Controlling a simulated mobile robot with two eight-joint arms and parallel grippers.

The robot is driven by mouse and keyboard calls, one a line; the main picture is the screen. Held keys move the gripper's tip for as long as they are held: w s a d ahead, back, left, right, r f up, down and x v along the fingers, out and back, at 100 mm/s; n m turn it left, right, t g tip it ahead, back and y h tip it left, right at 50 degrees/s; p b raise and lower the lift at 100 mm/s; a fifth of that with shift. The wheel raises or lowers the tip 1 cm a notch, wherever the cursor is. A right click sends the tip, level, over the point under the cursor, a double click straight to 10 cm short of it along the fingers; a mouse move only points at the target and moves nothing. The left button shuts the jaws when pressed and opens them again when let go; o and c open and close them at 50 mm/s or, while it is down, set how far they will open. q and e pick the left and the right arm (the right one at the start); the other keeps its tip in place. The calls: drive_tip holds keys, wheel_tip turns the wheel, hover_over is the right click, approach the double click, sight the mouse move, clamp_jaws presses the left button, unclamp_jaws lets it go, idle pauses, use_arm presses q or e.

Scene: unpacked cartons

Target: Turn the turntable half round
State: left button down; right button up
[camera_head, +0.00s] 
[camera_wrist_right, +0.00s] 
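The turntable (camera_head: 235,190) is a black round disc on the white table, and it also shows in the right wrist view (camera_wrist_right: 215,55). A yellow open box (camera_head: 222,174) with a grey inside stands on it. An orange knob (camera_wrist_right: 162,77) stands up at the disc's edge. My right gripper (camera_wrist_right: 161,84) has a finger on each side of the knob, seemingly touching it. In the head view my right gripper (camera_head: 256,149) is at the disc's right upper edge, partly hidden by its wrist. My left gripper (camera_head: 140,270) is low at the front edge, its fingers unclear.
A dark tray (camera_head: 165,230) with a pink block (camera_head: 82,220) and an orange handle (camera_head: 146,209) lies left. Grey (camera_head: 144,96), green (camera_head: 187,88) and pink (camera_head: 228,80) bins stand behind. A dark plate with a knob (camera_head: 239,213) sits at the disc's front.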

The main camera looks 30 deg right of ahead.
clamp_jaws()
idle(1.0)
* * *
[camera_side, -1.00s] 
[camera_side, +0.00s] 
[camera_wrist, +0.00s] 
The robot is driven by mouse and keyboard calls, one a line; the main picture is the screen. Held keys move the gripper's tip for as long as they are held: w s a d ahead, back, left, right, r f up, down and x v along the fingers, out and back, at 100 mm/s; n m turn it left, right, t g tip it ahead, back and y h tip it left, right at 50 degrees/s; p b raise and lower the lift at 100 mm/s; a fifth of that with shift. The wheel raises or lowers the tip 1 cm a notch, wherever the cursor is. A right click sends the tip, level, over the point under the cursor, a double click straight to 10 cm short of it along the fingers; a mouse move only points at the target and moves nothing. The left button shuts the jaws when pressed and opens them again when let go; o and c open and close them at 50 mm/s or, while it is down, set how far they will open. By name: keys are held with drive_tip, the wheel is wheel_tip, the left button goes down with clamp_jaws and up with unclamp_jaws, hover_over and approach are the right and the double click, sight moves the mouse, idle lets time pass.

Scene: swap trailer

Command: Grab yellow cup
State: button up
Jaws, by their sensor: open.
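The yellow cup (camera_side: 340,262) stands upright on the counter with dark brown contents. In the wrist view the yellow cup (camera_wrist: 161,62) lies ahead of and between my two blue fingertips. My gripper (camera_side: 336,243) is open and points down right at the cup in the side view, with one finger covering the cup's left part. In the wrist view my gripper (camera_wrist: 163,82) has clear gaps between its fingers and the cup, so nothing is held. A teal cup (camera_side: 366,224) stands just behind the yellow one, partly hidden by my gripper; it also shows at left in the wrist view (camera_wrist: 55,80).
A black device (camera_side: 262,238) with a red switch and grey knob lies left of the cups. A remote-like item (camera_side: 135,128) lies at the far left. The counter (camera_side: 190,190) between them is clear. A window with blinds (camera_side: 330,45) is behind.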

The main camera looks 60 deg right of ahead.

-- Description of the task --
Pick out, from the lines above, every one that contains the string "State".

-- Answer to the task --
State: left button down; right button up
State: button up

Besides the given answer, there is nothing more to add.